━━ DATASET EXCERPT

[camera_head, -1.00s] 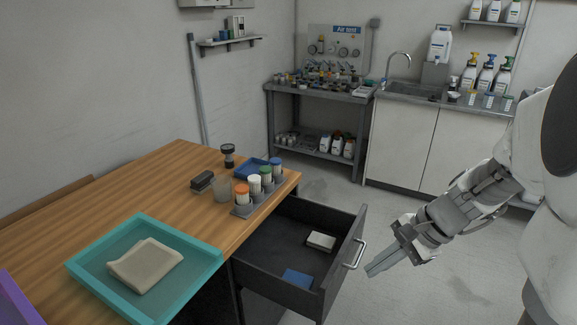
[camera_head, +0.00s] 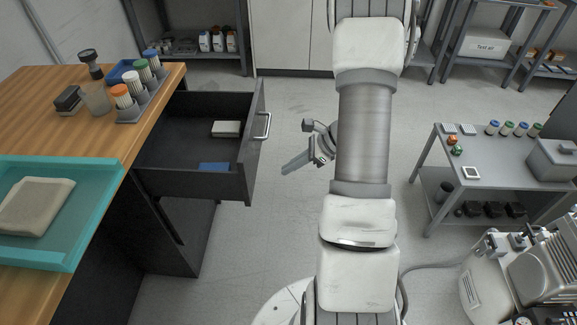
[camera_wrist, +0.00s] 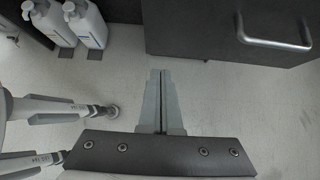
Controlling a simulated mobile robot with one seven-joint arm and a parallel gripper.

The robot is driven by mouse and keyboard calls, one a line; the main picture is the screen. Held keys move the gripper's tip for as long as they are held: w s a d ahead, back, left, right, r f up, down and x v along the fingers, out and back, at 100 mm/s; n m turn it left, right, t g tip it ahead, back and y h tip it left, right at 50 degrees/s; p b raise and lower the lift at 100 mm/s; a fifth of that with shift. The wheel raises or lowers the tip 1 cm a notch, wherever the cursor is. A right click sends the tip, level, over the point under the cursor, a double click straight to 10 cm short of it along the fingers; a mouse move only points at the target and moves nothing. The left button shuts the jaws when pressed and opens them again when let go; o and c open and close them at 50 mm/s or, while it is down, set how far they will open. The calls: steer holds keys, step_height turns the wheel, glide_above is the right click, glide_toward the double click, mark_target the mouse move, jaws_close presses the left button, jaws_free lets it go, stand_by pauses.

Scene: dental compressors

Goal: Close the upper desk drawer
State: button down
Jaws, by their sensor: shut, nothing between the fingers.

━━━━

**GOAL OF THE EXERCISE:**
Pictures in the material above should be skipped; print exactly the lines from the one with "[camera_head, +0.00s]" through the one with "Controlling a simulated".

**FINAL ANSWER:**
[camera_head, +0.00s] 
[camera_wrist, +0.00s] 
Controlling a simulated mobile robot with one seven-joint arm and a parallel gripper.

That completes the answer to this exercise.